Trump took to Twitter to accuse Cohen of making up “stories in order to get a ‘deal’” from federal prosecutors. Cohen pleaded guilty Tuesday to eight charges, including campaign finance violations that he said he carried out in coordination with Trump.
The White House has signaled no clear strategy for managing the fallout. At a White House briefing, press secretary Sarah Huckabee Sanders insisted at least seven times that Trump had done nothing wrong and was not the subject of criminal charges.
The White House says President Donald Trump did nothing wrong the day after his former attorney Michael Cohen said Trump had directed him to make hush money payments to two women with the express purpose of “influencing the election.”
White House spokeswoman Sarah Huckabee Sanders tells reporters that the president has “done nothing wrong” and stresses, “There are no charges against him.”
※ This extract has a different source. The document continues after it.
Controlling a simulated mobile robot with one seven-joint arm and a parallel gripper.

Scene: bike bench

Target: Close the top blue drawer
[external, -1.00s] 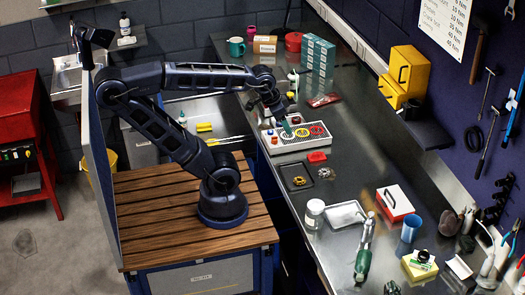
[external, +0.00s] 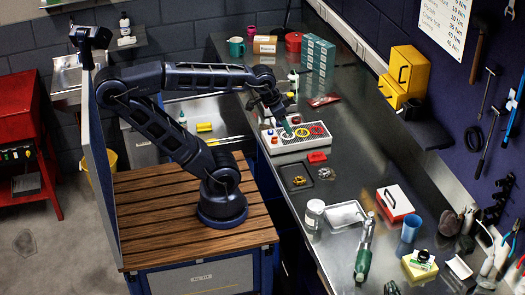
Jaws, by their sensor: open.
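An open drawer (external: 225,108) juts out to the left from under the far part of the bench, behind my arm. It holds a yellow item (external: 204,127), a small bottle (external: 183,118) and long thin tools (external: 228,140). My arm covers part of it, and I cannot make out its front face. Blue cabinet side (external: 266,172) shows under the bench edge. My gripper (external: 287,129) points down above the white tray of coloured rings, to the right of the drawer. It is open, and I see nothing held in it.
The white tray (external: 285,146) with rings stands near the bench edge. Boxes (external: 317,55), a mug (external: 236,46) and a red pot (external: 293,41) stand at the back. A red-and-white box (external: 394,203) and a green tool (external: 364,250) lie nearer.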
She also calls it “a ridiculous accusation” to suggest the president had lied when he said he didn’t know about the payments at the time they were made.
Cohen on Tuesday pleaded guilty to a number of charges, including campaign finance violations.
Asked whether the president is concerned about what Cohen might tell the special counsel investigating Russia election middling: “I don’t think the president is concerned at all.”
White House press secretary Sarah Huckabee Sanders says she’s “not aware” of conversations about a possible presidential pardon for Paul Manafort.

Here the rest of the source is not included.